A: As mentioned in the limitations section, we "model only thin transparent objects that have as little refraction as possible". As an extension of NeuS, we primarily discuss NeuS's capability in reconstructing transparent objects. However, since refraction is not considered in NeuS, it is infeasible to use NeuS directly to reconstruct thick transparent objects with strong refraction and reflection. The related works, e.g., NEMTO, reconstruct thick transparent objects with significant refraction and reflection, whose goals are different from ours.
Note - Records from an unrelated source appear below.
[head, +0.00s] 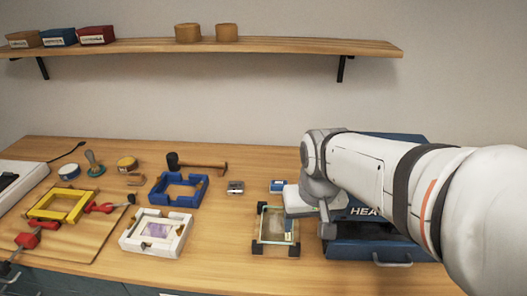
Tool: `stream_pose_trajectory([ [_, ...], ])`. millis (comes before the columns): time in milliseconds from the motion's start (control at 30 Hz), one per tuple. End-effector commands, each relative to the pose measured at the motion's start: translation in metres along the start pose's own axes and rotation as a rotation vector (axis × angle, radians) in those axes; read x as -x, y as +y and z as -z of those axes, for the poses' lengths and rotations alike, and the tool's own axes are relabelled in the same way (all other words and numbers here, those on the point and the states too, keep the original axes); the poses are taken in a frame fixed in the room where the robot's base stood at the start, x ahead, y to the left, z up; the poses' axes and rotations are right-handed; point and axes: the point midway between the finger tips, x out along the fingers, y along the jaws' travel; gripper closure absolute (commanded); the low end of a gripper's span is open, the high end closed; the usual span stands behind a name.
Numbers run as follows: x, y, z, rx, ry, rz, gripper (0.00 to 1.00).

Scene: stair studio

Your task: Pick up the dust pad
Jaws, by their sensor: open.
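My arm reaches in from the right, and my gripper (293,213) hangs low over the glass frame with black corners (275,249). It is open, and its fingertips are small and hard to make out. I see nothing held in it. No object is clearly recognisable as the dust pad. A small blue and white block (277,186) lies just behind and left of my gripper. A round tan pad-like thing (127,163) and a round blue and white thing (69,171) lie at the back left, far from my gripper.
A blue machine (365,248) stands right of my gripper, partly hidden by my arm. A wall shelf (280,45) hangs above. Bare table lies left of the glass frame.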

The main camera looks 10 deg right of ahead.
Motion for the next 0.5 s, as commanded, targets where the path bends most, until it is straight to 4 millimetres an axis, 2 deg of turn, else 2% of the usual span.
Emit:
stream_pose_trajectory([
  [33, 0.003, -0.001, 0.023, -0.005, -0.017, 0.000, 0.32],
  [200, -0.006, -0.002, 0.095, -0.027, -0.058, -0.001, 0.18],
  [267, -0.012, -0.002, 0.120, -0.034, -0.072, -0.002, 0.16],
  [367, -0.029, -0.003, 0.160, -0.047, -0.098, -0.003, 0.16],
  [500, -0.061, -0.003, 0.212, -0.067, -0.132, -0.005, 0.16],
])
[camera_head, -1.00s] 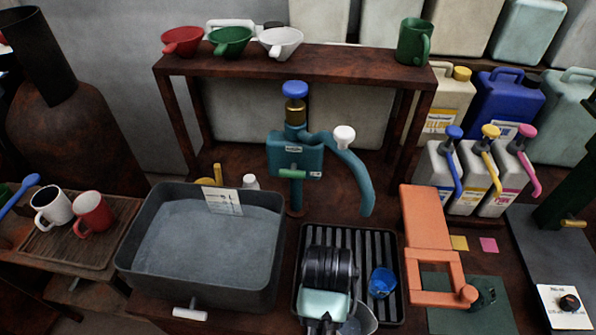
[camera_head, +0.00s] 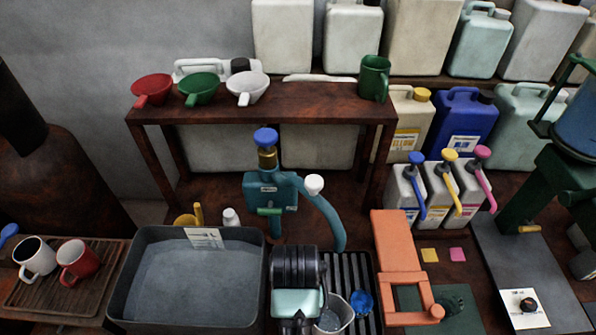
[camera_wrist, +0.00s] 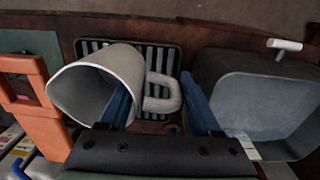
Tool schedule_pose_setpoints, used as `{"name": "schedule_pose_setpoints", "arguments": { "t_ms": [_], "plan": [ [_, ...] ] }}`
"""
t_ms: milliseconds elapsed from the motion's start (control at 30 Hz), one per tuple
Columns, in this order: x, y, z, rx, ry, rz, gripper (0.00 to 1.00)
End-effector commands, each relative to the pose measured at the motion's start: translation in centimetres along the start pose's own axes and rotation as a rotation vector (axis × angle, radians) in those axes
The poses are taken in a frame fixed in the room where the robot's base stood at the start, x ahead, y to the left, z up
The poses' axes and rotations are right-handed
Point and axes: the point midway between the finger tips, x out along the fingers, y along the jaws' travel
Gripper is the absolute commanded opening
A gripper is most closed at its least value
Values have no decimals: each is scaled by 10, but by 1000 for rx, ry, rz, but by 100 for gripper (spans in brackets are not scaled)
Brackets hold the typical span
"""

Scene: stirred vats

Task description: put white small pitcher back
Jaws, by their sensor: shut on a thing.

We are glad to explore using works like NEMTO as a new backbone to extend the versatility of our method in future work.

Meanwhile, we attach a result of a synthetic empty transparent object without refraction and reflection in Figure 3 of the supplementary one-page PDF file.

Q: Checking the code of $\alpha$Surf.

A: Thank you for the reminder. As of our submission date, $\alpha$Surf had not yet released its source code. We are keen to perform experimental comparisons with $\alpha$Surf and have already conducted some preliminary experiments. The results are detailed in Figure 1 of the supplementary PDF file provided.

We notice that the $\alpha$Surf repository is currently marked as "a preliminary repo for submission of supplementary material", indicating that it may not contain the final release code. Consequently, the results from these experiments should be viewed as preliminary.

Q: Illustration for Equation 8.

A: We added the illustration for Equation (8) to enhance clarity and understanding. Please refer to Figure 5 in the supplementary PDF file. (a) The two red curves represent the two cases of the distance functions when $m\geq 0$ and $m<0$ respectively. (b) is an illustration showing the relationship of the distance $d_0$, $t_0$ and $\cos(\theta)$.

Q: Clarification of training hyperparameters.

A: Please refer to the combined responses to all reviewers for detailed evaluations.

Q: The quantitative evaluation with NeUDF.

A: Please refer to the combined responses to all reviewers for detailed evaluations.